▶ **DATA SHOWN**:
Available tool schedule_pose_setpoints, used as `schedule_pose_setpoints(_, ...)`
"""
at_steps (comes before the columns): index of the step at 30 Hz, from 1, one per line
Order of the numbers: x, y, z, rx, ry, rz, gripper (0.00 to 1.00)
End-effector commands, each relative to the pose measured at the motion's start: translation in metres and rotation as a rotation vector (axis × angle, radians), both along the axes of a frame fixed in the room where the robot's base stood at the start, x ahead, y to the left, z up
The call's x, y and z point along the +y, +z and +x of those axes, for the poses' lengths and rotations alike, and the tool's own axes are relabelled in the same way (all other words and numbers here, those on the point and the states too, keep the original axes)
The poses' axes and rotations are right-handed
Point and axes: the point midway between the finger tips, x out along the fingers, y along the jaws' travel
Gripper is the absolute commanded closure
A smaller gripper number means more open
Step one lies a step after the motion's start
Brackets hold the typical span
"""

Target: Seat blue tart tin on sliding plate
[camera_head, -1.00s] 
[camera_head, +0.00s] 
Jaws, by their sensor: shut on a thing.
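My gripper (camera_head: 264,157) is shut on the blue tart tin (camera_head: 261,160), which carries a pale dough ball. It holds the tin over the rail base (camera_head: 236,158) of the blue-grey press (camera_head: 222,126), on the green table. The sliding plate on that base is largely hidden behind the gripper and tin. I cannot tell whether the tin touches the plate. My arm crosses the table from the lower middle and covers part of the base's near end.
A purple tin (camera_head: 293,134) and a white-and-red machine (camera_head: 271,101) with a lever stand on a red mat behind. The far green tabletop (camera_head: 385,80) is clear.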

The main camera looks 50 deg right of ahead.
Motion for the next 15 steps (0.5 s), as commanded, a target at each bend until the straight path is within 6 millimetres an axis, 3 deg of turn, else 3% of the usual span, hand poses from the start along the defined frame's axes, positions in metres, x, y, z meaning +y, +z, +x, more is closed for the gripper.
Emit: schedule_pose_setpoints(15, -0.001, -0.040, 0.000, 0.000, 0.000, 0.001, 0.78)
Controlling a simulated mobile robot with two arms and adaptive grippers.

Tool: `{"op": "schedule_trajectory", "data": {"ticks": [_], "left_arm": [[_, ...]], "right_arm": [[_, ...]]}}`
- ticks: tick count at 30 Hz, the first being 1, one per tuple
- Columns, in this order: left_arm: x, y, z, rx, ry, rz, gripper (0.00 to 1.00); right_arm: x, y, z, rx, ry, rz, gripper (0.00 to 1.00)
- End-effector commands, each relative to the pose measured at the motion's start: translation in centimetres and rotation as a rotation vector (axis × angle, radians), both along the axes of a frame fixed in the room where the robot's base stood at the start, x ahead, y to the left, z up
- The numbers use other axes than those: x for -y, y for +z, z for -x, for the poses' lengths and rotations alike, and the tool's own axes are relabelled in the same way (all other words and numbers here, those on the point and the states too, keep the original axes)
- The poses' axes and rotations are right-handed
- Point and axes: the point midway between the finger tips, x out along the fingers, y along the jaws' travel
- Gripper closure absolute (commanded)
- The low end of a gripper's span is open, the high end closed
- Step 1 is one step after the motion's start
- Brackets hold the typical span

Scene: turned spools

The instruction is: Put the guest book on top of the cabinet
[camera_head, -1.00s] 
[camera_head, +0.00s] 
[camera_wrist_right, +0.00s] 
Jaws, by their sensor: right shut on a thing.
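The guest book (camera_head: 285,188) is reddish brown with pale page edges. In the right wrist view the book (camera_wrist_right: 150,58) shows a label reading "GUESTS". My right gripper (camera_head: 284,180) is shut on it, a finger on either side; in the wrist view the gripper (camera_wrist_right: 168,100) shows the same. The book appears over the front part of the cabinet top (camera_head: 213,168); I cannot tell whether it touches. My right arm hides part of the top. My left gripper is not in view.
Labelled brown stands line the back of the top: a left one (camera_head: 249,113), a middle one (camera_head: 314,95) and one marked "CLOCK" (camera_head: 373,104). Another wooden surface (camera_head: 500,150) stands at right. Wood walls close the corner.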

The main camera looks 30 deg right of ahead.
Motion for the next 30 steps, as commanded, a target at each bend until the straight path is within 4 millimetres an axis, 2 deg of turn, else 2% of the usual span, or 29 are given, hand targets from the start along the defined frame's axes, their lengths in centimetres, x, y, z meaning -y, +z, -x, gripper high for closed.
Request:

▶ **EXERCISE BRIEF**: The full set of records should be duplicated exactly.

▶ **ANSWER TO THIS TASK**:
Available tool schedule_pose_setpoints, used as `schedule_pose_setpoints(_, ...)`
"""
at_steps (comes before the columns): index of the step at 30 Hz, from 1, one per line
Order of the numbers: x, y, z, rx, ry, rz, gripper (0.00 to 1.00)
End-effector commands, each relative to the pose measured at the motion's start: translation in metres and rotation as a rotation vector (axis × angle, radians), both along the axes of a frame fixed in the room where the robot's base stood at the start, x ahead, y to the left, z up
The call's x, y and z point along the +y, +z and +x of those axes, for the poses' lengths and rotations alike, and the tool's own axes are relabelled in the same way (all other words and numbers here, those on the point and the states too, keep the original axes)
The poses' axes and rotations are right-handed
Point and axes: the point midway between the finger tips, x out along the fingers, y along the jaws' travel
Gripper is the absolute commanded closure
A smaller gripper number means more open
Step one lies a step after the motion's start
Brackets hold the typical span
"""

Target: Seat blue tart tin on sliding plate
[camera_head, -1.00s] 
[camera_head, +0.00s] 
Jaws, by their sensor: shut on a thing.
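My gripper (camera_head: 264,157) is shut on the blue tart tin (camera_head: 261,160), which carries a pale dough ball. It holds the tin over the rail base (camera_head: 236,158) of the blue-grey press (camera_head: 222,126), on the green table. The sliding plate on that base is largely hidden behind the gripper and tin. I cannot tell whether the tin touches the plate. My arm crosses the table from the lower middle and covers part of the base's near end.
A purple tin (camera_head: 293,134) and a white-and-red machine (camera_head: 271,101) with a lever stand on a red mat behind. The far green tabletop (camera_head: 385,80) is clear.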

The main camera looks 50 deg right of ahead.
Motion for the next 15 steps (0.5 s), as commanded, a target at each bend until the straight path is within 6 millimetres an axis, 3 deg of turn, else 3% of the usual span, hand poses from the start along the defined frame's axes, positions in metres, x, y, z meaning +y, +z, +x, more is closed for the gripper.
Emit: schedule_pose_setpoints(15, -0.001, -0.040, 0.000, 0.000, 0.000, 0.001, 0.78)
Controlling a simulated mobile robot with two arms and adaptive grippers.

Tool: `{"op": "schedule_trajectory", "data": {"ticks": [_], "left_arm": [[_, ...]], "right_arm": [[_, ...]]}}`
- ticks: tick count at 30 Hz, the first being 1, one per tuple
- Columns, in this order: left_arm: x, y, z, rx, ry, rz, gripper (0.00 to 1.00); right_arm: x, y, z, rx, ry, rz, gripper (0.00 to 1.00)
- End-effector commands, each relative to the pose measured at the motion's start: translation in centimetres and rotation as a rotation vector (axis × angle, radians), both along the axes of a frame fixed in the room where the robot's base stood at the start, x ahead, y to the left, z up
- The numbers use other axes than those: x for -y, y for +z, z for -x, for the poses' lengths and rotations alike, and the tool's own axes are relabelled in the same way (all other words and numbers here, those on the point and the states too, keep the original axes)
- The poses' axes and rotations are right-handed
- Point and axes: the point midway between the finger tips, x out along the fingers, y along the jaws' travel
- Gripper closure absolute (commanded)
- The low end of a gripper's span is open, the high end closed
- Step 1 is one step after the motion's start
- Brackets hold the typical span

Scene: turned spools

The instruction is: Put the guest book on top of the cabinet
[camera_head, -1.00s] 
[camera_head, +0.00s] 
[camera_wrist_right, +0.00s] 
Jaws, by their sensor: right shut on a thing.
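The guest book (camera_head: 285,188) is reddish brown with pale page edges. In the right wrist view the book (camera_wrist_right: 150,58) shows a label reading "GUESTS". My right gripper (camera_head: 284,180) is shut on it, a finger on either side; in the wrist view the gripper (camera_wrist_right: 168,100) shows the same. The book appears over the front part of the cabinet top (camera_head: 213,168); I cannot tell whether it touches. My right arm hides part of the top. My left gripper is not in view.
Labelled brown stands line the back of the top: a left one (camera_head: 249,113), a middle one (camera_head: 314,95) and one marked "CLOCK" (camera_head: 373,104). Another wooden surface (camera_head: 500,150) stands at right. Wood walls close the corner.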

The main camera looks 30 deg right of ahead.
Motion for the next 30 steps, as commanded, a target at each bend until the straight path is within 4 millimetres an axis, 2 deg of turn, else 2% of the usual span, or 29 are given, hand targets from the start along the defined frame's axes, their lengths in centimetres, x, y, z meaning -y, +z, -x, gripper high for closed.
Request:

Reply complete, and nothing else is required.